• **Recorded data**:
○ ○ ○ ○ ○ ○ ○
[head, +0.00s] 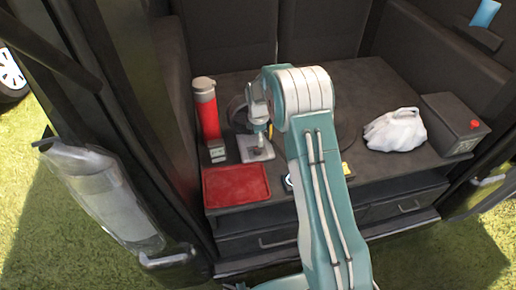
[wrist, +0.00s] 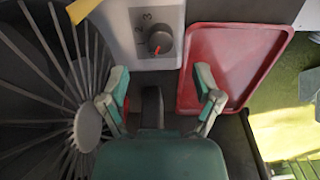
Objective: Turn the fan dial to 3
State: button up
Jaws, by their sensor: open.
○ ○ ○ ○ ○ ○ ○
• **Directions**: Transcribe the material exactly, leaving every picture out.

• **Output for this task**:
[head, +0.00s] 
[wrist, +0.00s] 
Objective: Turn the fan dial to 3
State: button up
Jaws, by their sensor: open.

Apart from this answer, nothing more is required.